The argument which determines this bid for freedom is curiously one that he has no real memory of, his mother having to tell him that his father is no longer speaking to him because he “beat his father up”. This in some way echoes the totalitarian principle of ‘normalisation’; the twenty or so year period between the Warsaw Pact invasion of Czechoslovakia in August 1968 and the glasnost era of the late 1980s which saw a seizure of power by politicians such as Gustáv Husák, loyal to the Soviet cause. It was an era in which the ‘mistakes’ of Alexander Dubček’s ‘Socialism with a Human Face’ were to be corrected and effectively disappeared, forgotten from collective history. as Western influences and the revolutionary fervour of the 1960s was subsequently purged from the country as a whole. Those who resisted were ostracized, whilst conformity was achieved through both limited movement and a compliant state-controlled media which espoused the benefits of Communist living, often through hidden ideological codes and messages.

the film’s last scene, it is ruefully remarked that such beauty cannot be captured on camera – perhaps in much the same way that the reality of Slovak life could not until this point either

TENDERNESS

This then was the film industry that creatives such as Šulík and Šulaj came of age in. Filmmakers were expected to present a false image of life under Communism that undeniably bore no relation to audiences whose memories recalled the persecution inflicted by their Soviet-controlled masters. As a result, Slovakian films during ‘normalisation’ were well versed in using metaphor to speak the truth, to tip the wink to audiences who knew that Communism was not the utopia the authorities wished them to believe and that a better life was indeed possible.

Whilst a greater degree of political freedom was available to Šulík, Tenderness still employs the traditional use of metaphor within Slovak cinema. Whilst most Western cinema will explore a protagonist’s apprehension, difficulty and eventual assimilation into the ‘grown-up world’ in their coming of age dramas, Tenderness explores this major development whilst in a vacuum of unknowable social and political realities. This metaphorical approach is complemented by an almost abstract structure that pays great importance to the visual aesthetic, more so than dialogue. In this, we can see how Šulík as a director is influenced by filmmakers such as Tarkovsky, Bergman and Bresson. The cinematography of Martin Strba is very striking, betraying his roots as a photographer documenting the realities of Czechoslovakia, whilst Šulík affords his audience the chance to decompress from his imagery; closing scenes with a fade to black that is accompanied by Vladimír Godár’s string score before the music itself fades and the audience is greeted with ten seconds of contemplative silence in the dark.
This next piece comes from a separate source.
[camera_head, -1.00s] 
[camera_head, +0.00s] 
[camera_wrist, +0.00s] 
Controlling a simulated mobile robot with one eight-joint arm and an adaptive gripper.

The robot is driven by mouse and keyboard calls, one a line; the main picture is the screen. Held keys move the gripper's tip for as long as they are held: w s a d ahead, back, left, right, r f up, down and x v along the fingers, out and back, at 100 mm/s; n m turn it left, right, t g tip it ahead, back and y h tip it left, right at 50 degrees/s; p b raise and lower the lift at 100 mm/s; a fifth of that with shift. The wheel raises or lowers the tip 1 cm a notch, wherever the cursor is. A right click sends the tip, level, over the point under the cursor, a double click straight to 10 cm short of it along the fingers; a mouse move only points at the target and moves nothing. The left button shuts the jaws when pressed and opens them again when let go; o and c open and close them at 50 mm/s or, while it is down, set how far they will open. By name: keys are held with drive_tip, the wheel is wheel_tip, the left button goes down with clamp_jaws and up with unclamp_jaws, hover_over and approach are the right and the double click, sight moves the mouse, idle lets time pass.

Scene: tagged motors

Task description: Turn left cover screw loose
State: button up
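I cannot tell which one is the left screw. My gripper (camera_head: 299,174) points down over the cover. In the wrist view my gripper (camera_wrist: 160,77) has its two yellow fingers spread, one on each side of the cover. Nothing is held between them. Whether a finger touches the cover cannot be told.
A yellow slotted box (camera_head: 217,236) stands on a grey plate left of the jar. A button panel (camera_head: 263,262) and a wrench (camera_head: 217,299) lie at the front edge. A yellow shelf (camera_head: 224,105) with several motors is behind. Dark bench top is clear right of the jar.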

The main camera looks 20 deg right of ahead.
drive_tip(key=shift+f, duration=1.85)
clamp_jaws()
Metaphor is also evident in the film’s decision to play with Biblical symbolism. It’s important to remember that, under Communism, religion was heavily suppressed and indeed Šulík brings his own experiences here to bear, in that his own father had to effectively hide his faith during this time. It’s telling that religious belief and the purity of miracles is something that the film seems to fondly accept as an ideal (and much can be made of the decision to name the central female protagonist Maria) something that the world, or at the very least the film’s three central characters, must return to if they are to achieve a satisfying, contented future. The past, which Simon will ultimately piece together as a means to understanding Maria and Viktor’s relationship across the course of the film, is something that is impure and corrupted; the root of their present unhappiness. That it is a film, a home movie of Viktor’s, that eventually gives Simon this discovery is an interesting choice as the nature of the cinematic medium during normalisation was undoubtedly built on a falsehood. In the film’s last scene, one of surprising optimism and genuine beauty, it is ruefully remarked that such beauty cannot be captured on camera – perhaps in much the same way that the reality of Slovak life could not until this point either.